All The Young Punks - Punk Rockers In Their Own Words is a book that poses just eight questions to what looks like a number of George's friends from his Facebook page. Those questions are: Where were you when you discovered Punk? How did it feel at the time? Your fondest memories? The best Punk gig you ever saw? What's your favourite Punk B-side? How did Punk change your life? What lasting legacy did it leave on you? Where are you now?
All well and good and all very interesting but the answers we get contain no real surprises. All who answered are obviously old fans of the Punk rock genre and all wax enthusiastically about the good times they had and the positive influence Punk had upon them. None of them come out with it and just admit that actually, Punk rock fucked up their life.

It's one of those things, isn't it, where there's no real way of knowing whether their lives would have turned out much better without Punk or not? At the tender age of 13 or whenever it was they got into Punk, they might have thought their lives were mapped out before them or that society was a drag and saw Punk as an alternative to what was on offer. So, having taken the Punk rock path they've ended up where they are today with a mindset forged in the fires of the Sex Pistols, the Clash and Crass. Would they have ended up somewhere different, in possession of a different mindset were it not for Punk? Who knows? What is there to judge it on?
At the end of the day, however, whether or not Punk ruined their lives or enhanced it, there's no suggestion or hint of regret either way and it's just as the Butthole Surfers once postulated: "Well, son, a funny thing about regret is that it's better to regret something you have done than to regret something you haven't done. And by the way, if you see your mom this weekend would you be sure and tell her: SATAN! SATAN! SATAN!"

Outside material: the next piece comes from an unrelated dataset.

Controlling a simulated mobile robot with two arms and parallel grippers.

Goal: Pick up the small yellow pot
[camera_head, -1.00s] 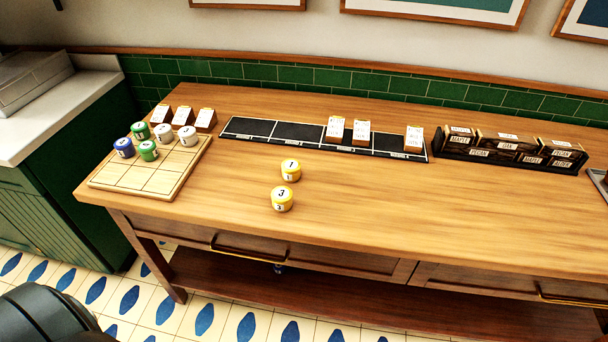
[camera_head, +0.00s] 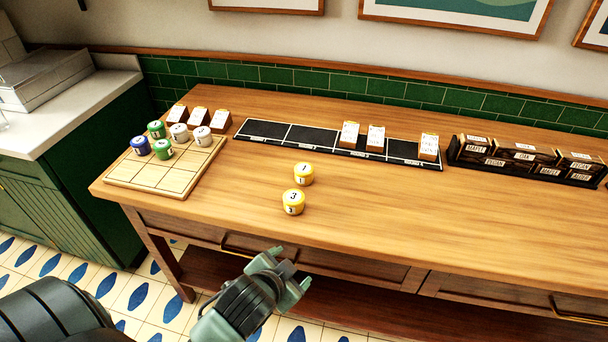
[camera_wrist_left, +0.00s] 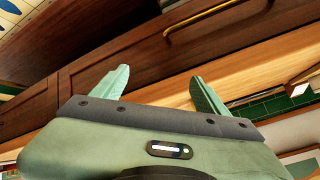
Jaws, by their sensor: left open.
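Two small yellow pots with white lids stand on the wooden table. The pot marked 1 (camera_head: 303,175) is farther back. The pot marked 3 (camera_head: 293,203) is nearer the front edge; which one is smaller is hard to tell. My left gripper (camera_head: 288,270) is open and empty, in front of the table edge, nearer to me than the pots. In the left wrist view its two fingers (camera_wrist_left: 160,88) are spread, with the table's drawer front beyond them and no pot between them. My right gripper is not in view.
A wooden grid board (camera_head: 150,181) with several blue, green and white pots is at the left. A black sectioned strip (camera_head: 265,131) with cards and a dark rack of boxes (camera_head: 525,160) stand along the back. The table's right front is clear.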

I'll admit here that some of the people quoted within this book I actually know, either through association or having encountered them over the years. Mark from The Mob, Phil from PAIN, Louise from Hysteria Ward, Bob Short from Brigandage, Alastair Livingstone from Kill Your Pet Puppy. I even actually know who George Berger is, if truth be told, and in his introduction he writes: 'Every book seems to be about the bands, about the 'faces', about the music. But being a Punk back then was only punctuated by these things, however often. Here are a few stories from the frontline, from the trenches. Stories from the footsoldiers who made Punk what it was without turning it into a career. Think of it as correspondence from an unreported war. Just as generals are celebrated in wars, so only the opinions and memories of the 'stars' are sought for Punk books. This book tries to widen that out to include the thoughts and reflections of normal, everyday Punk rockers.'

The problem with this (and to his credit, George recognises it) is that Punk was an arena where every man, woman and child was a star (or anti-star), and not just those with a public/media profile. Whose fault is it then that Punk is always defined by the same old people, as in those with the biggest profiles? The writers, reporters and translators of those definitions or the punters for continuously gobbling up without question these repetitive definitions, documentations and histories?

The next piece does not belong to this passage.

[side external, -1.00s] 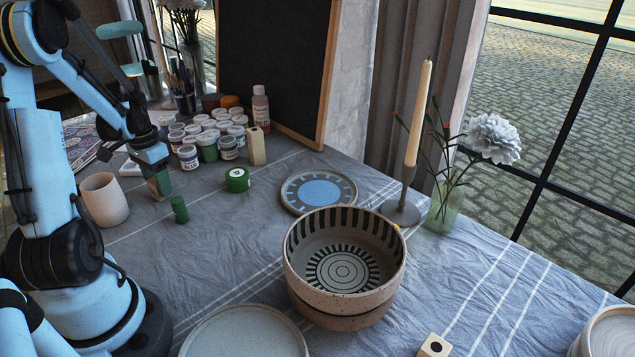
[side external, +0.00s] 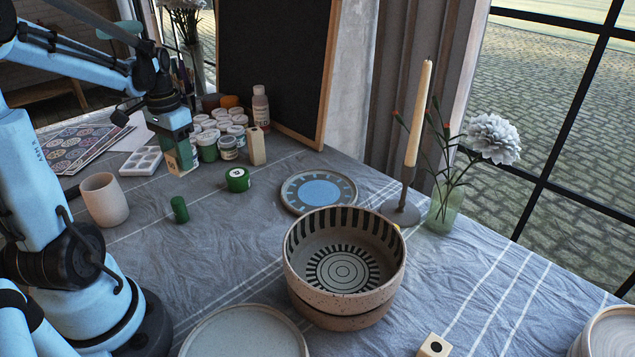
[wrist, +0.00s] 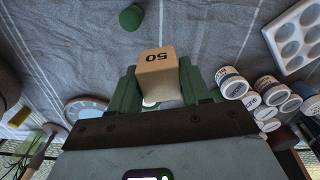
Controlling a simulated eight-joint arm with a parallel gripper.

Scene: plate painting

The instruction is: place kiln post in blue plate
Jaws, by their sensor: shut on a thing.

I applaud George for what he's done with this book and for his original intention though I frown upon the way it's been exercised. I'm a bit baffled, actually. George's band, Flowers In The Dustbin, have always been innovative and imaginative with a lot of care and consideration put into the songs. His books, however, are a different matter. His book on Crass, for example, contained so many editing mistakes that I wondered if it had been proof-read at all?
All The Young Punks is the same. Besides a lack of editing and proof-reading there's a total lack of any detail in it. People reply to the questions he's posed but there's a lack of information as to who these people are and I can guarantee that most of them would have played in bands in the past but unless they mention this themselves in their answers, then we're none the wiser. It's quite frustrating.
I presume this is a self-published book as well, as there's no information on or in it as to suggest otherwise? There's no date on it to advise when it was published and no price on it either.
If anyone wants a copy then all I can suggest is they look in the same place I found mine, as in a charity shop in Exmouth...
John Serpico
Spot the Punk anti-stars: Members of Lunatic Fringe, Chaos UK, Disorder - and moi!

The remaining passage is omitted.